● **TASK PROMPT**: Please quote exactly the opening lines of the data, from the first line to the one where "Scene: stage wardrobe" appears.

● **SUPPLIED MATERIAL**:
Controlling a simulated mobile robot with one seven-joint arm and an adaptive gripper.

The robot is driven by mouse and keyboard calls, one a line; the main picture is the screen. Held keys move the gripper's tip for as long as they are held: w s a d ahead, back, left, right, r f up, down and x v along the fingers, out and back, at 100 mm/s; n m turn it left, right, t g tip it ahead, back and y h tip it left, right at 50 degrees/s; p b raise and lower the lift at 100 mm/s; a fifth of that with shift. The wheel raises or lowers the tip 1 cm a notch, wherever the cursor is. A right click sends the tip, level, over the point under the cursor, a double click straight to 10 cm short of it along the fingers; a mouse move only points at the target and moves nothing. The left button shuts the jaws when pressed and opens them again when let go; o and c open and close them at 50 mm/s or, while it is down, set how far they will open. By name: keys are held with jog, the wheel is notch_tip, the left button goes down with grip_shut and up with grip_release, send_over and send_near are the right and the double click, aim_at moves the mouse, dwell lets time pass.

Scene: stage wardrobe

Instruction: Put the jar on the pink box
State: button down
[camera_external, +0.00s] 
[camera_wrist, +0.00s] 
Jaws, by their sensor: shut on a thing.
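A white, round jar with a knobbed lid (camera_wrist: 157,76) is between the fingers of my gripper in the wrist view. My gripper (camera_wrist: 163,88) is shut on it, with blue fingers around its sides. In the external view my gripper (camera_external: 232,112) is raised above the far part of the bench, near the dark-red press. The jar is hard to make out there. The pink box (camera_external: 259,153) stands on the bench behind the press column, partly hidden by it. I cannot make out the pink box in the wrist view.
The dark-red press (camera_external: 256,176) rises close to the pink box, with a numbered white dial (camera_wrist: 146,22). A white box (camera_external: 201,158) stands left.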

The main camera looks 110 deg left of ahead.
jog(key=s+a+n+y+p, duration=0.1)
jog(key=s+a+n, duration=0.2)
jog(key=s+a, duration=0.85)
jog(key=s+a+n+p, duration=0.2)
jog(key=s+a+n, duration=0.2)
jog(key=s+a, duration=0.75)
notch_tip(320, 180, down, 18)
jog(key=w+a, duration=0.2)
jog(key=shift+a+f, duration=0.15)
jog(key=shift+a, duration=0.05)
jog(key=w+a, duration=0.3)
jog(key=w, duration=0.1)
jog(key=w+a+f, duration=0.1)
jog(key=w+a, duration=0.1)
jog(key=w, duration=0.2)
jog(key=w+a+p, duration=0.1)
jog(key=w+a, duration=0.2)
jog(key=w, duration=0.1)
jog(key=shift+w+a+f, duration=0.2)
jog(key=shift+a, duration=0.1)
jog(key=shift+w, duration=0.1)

● **THE REPLY**:
Controlling a simulated mobile robot with one seven-joint arm and an adaptive gripper.

The robot is driven by mouse and keyboard calls, one a line; the main picture is the screen. Held keys move the gripper's tip for as long as they are held: w s a d ahead, back, left, right, r f up, down and x v along the fingers, out and back, at 100 mm/s; n m turn it left, right, t g tip it ahead, back and y h tip it left, right at 50 degrees/s; p b raise and lower the lift at 100 mm/s; a fifth of that with shift. The wheel raises or lowers the tip 1 cm a notch, wherever the cursor is. A right click sends the tip, level, over the point under the cursor, a double click straight to 10 cm short of it along the fingers; a mouse move only points at the target and moves nothing. The left button shuts the jaws when pressed and opens them again when let go; o and c open and close them at 50 mm/s or, while it is down, set how far they will open. By name: keys are held with jog, the wheel is notch_tip, the left button goes down with grip_shut and up with grip_release, send_over and send_near are the right and the double click, aim_at moves the mouse, dwell lets time pass.

Scene: stage wardrobe

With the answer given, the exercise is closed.